Arlene understood me. She understood, when she looked at it, that no matter how impressive and important this philosophy stuff was supposed to be, it could be taken lightly — you could just think about the words, instead of worrying about the fact that Descartes said it. Richard Feynman
Feynman went on to become one of the greatest physicists of all time. Langan, on the other hand, has been roundly dismissed by academics on the internet as a, albeit smart, crank.
So, what happened? One genius goes on to do great work, and the other, with arguably an even higher IQ, does not? This disparity of expert performance is clearly explained by Anders Ericsson in his book Peak. There are a variety of things going on, but a large part of the explanation can be stated as (my words, not Anders') "Domain Knowledge Trumps IQ". The person who has studied the domain, and, through the slow and long process of deliberate practice, made correct internal representations for that domain, will dominate.
That is why in the early days of computer chess, computers were no match for humans. Humans, while vastly inferior in processing power, had learned the correct patterns and representations, and could recognize, with little effort, the correct moves and strategies in a game. The computer, while much faster, understood almost nothing but the rules of the game.
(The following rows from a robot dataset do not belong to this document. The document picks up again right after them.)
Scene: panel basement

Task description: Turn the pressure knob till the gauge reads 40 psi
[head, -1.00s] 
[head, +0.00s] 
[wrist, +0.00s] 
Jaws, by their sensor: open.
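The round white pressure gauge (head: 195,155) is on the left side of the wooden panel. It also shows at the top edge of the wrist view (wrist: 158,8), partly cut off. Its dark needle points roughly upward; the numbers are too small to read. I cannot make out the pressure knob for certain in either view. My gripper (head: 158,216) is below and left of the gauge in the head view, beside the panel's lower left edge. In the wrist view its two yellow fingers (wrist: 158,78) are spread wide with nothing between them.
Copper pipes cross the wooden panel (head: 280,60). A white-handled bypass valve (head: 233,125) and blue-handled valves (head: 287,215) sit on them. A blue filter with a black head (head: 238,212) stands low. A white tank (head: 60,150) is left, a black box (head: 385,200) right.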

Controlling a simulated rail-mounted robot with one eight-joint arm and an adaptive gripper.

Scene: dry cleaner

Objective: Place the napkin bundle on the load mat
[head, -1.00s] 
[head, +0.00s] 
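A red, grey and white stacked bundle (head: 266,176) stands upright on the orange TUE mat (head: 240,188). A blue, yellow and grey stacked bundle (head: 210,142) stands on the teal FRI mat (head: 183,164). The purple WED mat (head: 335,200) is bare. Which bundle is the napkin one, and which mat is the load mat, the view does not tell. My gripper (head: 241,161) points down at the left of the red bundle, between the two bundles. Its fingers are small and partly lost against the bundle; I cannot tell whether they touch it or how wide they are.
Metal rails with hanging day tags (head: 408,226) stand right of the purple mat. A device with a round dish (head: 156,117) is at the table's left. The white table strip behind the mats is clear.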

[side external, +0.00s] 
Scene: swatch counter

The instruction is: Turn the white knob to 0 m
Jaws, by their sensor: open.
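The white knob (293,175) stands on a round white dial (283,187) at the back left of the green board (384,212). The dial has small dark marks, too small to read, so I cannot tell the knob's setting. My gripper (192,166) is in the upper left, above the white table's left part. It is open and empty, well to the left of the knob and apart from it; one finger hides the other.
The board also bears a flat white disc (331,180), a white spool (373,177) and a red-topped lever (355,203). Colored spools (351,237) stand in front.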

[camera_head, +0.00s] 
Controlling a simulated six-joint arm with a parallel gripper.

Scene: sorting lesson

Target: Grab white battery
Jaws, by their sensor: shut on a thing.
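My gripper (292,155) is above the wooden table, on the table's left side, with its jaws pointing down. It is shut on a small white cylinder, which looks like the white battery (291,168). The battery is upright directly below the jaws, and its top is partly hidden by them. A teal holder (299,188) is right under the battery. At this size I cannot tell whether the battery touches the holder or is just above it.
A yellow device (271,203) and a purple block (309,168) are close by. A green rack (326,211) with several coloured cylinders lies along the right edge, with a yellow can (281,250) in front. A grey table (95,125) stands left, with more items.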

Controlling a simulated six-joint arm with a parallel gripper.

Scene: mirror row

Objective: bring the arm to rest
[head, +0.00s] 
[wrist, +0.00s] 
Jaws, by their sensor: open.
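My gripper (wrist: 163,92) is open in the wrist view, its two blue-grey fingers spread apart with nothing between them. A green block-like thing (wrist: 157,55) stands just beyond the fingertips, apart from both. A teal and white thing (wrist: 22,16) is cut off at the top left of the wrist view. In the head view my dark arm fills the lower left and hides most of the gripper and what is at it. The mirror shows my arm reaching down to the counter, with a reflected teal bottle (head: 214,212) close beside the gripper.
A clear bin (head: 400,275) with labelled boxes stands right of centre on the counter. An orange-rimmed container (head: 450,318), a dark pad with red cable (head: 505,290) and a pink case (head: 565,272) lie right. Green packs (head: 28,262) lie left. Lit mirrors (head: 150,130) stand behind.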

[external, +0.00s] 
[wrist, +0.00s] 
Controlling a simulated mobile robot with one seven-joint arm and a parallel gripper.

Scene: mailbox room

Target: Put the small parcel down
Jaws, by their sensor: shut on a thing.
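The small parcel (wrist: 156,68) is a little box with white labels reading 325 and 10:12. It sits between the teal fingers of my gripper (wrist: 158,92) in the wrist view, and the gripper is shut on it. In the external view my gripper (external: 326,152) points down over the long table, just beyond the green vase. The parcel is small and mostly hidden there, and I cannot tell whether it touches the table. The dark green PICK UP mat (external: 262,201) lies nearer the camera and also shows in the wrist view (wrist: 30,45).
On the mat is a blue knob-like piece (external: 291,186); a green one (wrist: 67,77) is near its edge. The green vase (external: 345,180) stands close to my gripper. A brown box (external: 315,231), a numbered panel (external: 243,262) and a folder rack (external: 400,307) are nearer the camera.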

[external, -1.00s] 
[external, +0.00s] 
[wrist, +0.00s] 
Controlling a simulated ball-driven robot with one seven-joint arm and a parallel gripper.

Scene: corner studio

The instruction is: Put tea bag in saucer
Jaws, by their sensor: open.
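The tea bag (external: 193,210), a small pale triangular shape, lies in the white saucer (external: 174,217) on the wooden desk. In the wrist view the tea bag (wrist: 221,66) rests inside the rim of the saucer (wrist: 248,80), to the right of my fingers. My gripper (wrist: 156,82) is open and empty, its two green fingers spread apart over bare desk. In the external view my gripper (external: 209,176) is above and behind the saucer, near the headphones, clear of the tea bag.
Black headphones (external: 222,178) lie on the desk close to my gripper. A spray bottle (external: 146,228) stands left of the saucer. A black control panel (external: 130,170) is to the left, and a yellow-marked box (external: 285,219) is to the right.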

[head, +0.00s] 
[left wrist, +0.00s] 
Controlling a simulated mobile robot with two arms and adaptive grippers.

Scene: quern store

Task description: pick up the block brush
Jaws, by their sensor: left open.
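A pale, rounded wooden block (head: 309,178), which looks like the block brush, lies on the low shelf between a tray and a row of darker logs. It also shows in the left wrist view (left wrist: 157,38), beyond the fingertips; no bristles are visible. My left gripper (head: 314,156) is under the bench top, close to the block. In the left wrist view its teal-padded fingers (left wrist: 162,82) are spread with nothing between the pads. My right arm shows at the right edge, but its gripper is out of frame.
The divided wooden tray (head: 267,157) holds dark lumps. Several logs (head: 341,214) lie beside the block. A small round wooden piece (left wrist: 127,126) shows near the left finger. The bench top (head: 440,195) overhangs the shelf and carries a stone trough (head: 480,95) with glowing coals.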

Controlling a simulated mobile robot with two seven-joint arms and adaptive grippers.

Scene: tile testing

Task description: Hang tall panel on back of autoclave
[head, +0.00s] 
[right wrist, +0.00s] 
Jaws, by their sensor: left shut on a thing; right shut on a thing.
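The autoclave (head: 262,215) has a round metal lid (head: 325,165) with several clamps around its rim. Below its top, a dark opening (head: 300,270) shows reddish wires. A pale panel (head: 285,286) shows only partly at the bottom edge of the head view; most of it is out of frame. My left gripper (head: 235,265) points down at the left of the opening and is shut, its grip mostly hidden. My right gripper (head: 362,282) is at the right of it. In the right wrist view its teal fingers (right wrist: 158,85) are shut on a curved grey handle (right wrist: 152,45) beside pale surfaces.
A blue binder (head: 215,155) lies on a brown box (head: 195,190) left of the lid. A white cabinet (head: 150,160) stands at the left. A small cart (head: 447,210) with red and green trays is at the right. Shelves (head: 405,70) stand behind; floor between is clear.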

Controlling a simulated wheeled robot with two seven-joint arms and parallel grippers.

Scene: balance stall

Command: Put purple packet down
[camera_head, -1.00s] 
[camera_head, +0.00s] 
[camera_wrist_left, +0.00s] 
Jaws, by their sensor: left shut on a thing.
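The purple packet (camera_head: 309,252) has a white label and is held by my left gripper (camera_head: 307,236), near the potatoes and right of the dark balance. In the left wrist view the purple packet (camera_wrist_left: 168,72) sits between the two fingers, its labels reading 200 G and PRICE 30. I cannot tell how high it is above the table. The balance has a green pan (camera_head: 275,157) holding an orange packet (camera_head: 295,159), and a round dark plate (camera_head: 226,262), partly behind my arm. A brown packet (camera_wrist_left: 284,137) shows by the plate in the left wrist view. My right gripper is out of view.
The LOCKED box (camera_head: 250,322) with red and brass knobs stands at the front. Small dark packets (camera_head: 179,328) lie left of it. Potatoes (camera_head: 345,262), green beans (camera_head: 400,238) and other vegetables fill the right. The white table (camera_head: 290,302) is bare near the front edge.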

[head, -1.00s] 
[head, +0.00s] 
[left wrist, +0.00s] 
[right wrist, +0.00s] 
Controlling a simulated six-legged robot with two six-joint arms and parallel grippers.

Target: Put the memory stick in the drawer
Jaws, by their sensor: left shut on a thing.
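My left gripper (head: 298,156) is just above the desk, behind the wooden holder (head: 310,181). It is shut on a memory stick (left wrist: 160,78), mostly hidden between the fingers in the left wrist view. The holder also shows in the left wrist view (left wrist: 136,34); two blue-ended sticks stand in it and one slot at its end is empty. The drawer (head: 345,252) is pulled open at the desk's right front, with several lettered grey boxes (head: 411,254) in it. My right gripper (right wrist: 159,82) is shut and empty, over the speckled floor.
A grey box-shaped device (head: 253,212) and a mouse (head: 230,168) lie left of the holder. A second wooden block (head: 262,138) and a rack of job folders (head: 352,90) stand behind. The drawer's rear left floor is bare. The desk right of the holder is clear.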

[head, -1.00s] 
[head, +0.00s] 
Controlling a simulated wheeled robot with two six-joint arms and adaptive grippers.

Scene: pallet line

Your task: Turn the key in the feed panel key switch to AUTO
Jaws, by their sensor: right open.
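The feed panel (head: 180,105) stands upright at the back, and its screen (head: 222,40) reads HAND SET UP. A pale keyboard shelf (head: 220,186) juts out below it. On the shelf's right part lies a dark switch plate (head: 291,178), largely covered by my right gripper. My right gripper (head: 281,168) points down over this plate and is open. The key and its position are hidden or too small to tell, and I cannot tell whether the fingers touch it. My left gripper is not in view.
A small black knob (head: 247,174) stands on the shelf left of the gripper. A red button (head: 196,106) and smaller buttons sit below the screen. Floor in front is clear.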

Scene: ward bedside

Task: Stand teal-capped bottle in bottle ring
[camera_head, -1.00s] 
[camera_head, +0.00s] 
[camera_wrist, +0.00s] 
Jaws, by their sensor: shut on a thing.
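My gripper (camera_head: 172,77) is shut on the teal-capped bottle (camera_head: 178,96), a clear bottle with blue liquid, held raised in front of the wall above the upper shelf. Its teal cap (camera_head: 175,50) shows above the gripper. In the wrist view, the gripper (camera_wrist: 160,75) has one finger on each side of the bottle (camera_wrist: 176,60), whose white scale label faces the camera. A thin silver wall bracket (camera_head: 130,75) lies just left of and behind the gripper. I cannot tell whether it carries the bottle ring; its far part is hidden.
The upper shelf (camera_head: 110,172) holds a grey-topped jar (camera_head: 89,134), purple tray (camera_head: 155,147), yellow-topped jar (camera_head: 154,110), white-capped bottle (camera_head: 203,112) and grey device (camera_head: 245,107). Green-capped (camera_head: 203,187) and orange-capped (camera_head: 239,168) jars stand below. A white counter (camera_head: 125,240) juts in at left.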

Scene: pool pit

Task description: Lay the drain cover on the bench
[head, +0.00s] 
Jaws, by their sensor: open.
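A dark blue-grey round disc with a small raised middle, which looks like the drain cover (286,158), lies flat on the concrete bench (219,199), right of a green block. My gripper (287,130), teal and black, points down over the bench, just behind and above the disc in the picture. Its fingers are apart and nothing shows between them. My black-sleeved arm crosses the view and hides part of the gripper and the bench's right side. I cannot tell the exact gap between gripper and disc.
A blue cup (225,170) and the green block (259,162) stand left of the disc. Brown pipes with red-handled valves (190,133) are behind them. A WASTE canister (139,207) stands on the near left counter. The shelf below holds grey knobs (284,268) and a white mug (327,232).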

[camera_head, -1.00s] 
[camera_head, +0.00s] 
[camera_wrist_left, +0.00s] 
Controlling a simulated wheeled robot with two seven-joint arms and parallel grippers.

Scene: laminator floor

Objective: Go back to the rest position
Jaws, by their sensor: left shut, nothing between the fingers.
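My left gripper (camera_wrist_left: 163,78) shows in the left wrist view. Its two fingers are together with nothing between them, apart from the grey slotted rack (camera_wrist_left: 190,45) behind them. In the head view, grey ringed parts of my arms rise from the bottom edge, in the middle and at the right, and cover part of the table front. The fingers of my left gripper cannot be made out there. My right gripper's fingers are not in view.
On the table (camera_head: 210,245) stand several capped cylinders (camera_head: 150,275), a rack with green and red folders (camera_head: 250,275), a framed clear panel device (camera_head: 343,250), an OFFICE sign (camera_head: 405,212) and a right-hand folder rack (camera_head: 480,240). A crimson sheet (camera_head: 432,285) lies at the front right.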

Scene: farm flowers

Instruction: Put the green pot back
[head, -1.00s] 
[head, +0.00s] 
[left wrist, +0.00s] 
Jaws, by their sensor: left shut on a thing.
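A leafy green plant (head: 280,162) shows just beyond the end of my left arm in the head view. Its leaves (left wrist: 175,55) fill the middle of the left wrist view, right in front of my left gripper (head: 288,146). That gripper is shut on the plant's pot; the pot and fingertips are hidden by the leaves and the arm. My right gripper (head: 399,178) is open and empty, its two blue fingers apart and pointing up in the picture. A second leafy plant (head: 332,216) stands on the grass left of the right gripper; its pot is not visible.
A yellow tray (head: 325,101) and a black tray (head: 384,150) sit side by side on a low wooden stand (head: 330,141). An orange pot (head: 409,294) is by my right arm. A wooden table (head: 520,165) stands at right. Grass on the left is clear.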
Langan had a tough childhood. He was abandoned by his father, left to fend on his own, and ignored by his teachers. Ultimately he dropped out of University. What he learned, he learned only by himself. So he received no feedback which is an essential part of deliberate practice. Feynman's story is the exact opposite. He had good family support, good mentors, and was able to absorb all of the knowledge of his domain.